* [DIRECTION] Below, find the line containing "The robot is" and the line containing "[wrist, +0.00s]"; reproduce exactly those two and every line between them, omitting pictures.
===== DATASET SECTION =====
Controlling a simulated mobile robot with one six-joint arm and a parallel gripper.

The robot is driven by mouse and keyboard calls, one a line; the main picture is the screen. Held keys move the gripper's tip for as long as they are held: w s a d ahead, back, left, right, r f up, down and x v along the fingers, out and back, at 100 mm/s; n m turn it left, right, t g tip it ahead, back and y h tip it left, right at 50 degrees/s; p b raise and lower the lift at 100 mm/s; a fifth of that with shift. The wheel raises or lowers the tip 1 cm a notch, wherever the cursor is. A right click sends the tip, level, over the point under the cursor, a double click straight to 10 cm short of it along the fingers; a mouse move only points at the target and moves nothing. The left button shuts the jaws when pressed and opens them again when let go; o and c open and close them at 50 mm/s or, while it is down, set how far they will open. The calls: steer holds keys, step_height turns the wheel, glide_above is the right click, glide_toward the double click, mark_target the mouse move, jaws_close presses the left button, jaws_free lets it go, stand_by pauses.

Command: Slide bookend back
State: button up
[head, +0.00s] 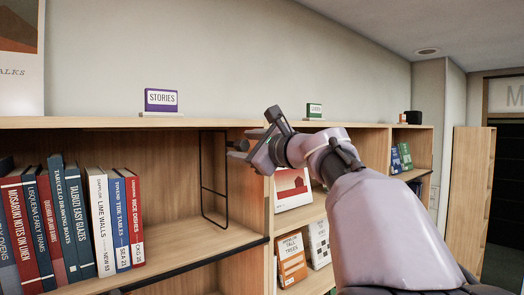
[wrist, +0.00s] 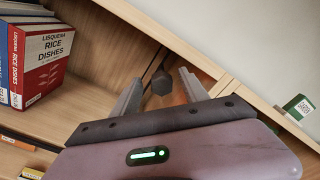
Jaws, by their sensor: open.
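The bookend (head: 203,181) is a thin black wire frame. It stands upright on the shelf at the right end of the bay, with a gap between it and the row of books. A dark line and a dark block show there between the fingers; I cannot tell whether the line is the bookend.
Several books lean at the left, ending with the red Rice Dishes book (head: 135,218), also in the wrist view (wrist: 38,65). The shelf board (head: 185,243) is bare between books and bookend. An upright divider (head: 257,205) stands right of the bookend. A Stories sign (head: 161,100) stands on top.

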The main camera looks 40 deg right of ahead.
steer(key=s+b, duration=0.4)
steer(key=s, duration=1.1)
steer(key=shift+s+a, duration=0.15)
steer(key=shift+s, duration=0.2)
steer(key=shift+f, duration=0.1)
=====
* [WRITTEN SOLUTION]
The robot is driven by mouse and keyboard calls, one a line; the main picture is the screen. Held keys move the gripper's tip for as long as they are held: w s a d ahead, back, left, right, r f up, down and x v along the fingers, out and back, at 100 mm/s; n m turn it left, right, t g tip it ahead, back and y h tip it left, right at 50 degrees/s; p b raise and lower the lift at 100 mm/s; a fifth of that with shift. The wheel raises or lowers the tip 1 cm a notch, wherever the cursor is. A right click sends the tip, level, over the point under the cursor, a double click straight to 10 cm short of it along the fingers; a mouse move only points at the target and moves nothing. The left button shuts the jaws when pressed and opens them again when let go; o and c open and close them at 50 mm/s or, while it is down, set how far they will open. The calls: steer holds keys, step_height turns the wheel, glide_above is the right click, glide_toward the double click, mark_target the mouse move, jaws_close presses the left button, jaws_free lets it go, stand_by pauses.

Command: Slide bookend back
State: button up
[head, +0.00s] 
[wrist, +0.00s] 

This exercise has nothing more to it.